— START —
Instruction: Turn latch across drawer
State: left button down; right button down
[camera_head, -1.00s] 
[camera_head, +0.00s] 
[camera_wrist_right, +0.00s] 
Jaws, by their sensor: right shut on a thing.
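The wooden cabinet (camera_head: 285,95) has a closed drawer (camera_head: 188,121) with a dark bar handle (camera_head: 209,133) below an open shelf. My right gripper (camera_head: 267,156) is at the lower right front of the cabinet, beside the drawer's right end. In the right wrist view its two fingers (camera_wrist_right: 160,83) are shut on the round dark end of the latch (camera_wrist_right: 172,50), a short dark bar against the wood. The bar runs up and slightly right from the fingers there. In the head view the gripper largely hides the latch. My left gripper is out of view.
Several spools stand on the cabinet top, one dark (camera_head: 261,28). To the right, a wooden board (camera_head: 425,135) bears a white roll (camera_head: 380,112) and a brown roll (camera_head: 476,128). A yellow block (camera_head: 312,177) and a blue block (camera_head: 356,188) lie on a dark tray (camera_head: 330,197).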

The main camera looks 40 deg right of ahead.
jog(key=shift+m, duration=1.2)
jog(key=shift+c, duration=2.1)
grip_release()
— END —
Goal ::
Nothing should be changed: write out all of the data as is.

Task solution ::
Instruction: Turn latch across drawer
State: left button down; right button down
[camera_head, -1.00s] 
[camera_head, +0.00s] 
[camera_wrist_right, +0.00s] 
Jaws, by their sensor: right shut on a thing.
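The wooden cabinet (camera_head: 285,95) has a closed drawer (camera_head: 188,121) with a dark bar handle (camera_head: 209,133) below an open shelf. My right gripper (camera_head: 267,156) is at the lower right front of the cabinet, beside the drawer's right end. In the right wrist view its two fingers (camera_wrist_right: 160,83) are shut on the round dark end of the latch (camera_wrist_right: 172,50), a short dark bar against the wood. The bar runs up and slightly right from the fingers there. In the head view the gripper largely hides the latch. My left gripper is out of view.
Several spools stand on the cabinet top, one dark (camera_head: 261,28). To the right, a wooden board (camera_head: 425,135) bears a white roll (camera_head: 380,112) and a brown roll (camera_head: 476,128). A yellow block (camera_head: 312,177) and a blue block (camera_head: 356,188) lie on a dark tray (camera_head: 330,197).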

The main camera looks 40 deg right of ahead.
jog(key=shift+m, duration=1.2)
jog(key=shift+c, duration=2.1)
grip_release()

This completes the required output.